-- Start of Task inputs --
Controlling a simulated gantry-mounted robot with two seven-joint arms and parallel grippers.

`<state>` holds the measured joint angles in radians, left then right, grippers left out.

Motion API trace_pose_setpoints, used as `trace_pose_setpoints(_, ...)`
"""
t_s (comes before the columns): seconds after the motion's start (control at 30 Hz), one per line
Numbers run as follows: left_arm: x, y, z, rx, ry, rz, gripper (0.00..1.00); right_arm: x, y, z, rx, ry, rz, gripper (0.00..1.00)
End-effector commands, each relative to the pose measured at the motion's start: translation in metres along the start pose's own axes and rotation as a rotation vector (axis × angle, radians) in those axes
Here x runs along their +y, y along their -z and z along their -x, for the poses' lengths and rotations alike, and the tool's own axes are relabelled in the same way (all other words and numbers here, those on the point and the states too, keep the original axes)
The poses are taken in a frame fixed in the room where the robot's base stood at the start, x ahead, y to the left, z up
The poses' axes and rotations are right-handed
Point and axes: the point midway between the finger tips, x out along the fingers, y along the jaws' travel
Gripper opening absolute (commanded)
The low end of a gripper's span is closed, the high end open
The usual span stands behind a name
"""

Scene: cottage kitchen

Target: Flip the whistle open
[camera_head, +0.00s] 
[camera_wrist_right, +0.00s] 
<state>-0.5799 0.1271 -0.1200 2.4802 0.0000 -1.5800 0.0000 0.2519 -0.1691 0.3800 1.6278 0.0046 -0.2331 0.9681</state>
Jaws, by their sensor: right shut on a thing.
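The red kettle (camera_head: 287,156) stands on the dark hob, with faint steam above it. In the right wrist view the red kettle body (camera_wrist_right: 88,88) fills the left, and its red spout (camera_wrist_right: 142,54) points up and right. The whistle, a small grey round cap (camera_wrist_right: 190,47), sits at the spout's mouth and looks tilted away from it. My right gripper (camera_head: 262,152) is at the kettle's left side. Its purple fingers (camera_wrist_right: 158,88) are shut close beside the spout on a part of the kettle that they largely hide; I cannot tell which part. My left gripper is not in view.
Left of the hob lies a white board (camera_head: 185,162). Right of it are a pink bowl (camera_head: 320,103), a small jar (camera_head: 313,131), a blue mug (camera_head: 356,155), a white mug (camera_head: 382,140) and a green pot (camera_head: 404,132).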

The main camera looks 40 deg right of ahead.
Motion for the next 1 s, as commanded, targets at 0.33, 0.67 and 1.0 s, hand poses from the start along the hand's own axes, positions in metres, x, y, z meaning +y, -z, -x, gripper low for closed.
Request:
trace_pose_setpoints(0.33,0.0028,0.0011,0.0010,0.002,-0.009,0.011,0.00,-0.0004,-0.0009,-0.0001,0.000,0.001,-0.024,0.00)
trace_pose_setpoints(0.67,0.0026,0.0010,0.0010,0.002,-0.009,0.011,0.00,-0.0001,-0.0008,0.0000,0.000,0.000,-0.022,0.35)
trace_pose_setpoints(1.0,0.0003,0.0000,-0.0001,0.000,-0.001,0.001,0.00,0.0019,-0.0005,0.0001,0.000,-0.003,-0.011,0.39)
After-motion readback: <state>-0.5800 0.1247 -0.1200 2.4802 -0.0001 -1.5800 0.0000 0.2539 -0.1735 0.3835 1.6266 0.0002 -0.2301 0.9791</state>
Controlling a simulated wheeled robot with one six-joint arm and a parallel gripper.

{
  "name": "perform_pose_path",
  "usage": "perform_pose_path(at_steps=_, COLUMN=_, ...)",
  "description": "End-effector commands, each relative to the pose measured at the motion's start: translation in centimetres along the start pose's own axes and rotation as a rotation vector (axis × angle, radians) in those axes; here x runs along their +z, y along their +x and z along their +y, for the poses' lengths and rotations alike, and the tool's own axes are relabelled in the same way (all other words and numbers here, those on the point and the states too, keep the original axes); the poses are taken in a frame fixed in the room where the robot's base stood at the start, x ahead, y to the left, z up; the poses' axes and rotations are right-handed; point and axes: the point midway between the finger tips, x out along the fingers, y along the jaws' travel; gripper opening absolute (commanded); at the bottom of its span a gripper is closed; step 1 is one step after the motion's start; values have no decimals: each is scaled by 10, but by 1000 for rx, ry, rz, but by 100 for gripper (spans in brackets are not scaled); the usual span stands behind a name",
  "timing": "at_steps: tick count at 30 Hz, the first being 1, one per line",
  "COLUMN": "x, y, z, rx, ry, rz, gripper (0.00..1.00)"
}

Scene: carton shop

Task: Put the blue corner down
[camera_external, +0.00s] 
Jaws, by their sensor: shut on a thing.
-- End of Task inputs --
_Stated problem_.
Find the lines containing "Controlling" and pull them out.

_Result_.
Controlling a simulated gantry-mounted robot with two seven-joint arms and parallel grippers.
Controlling a simulated wheeled robot with one six-joint arm and a parallel gripper.

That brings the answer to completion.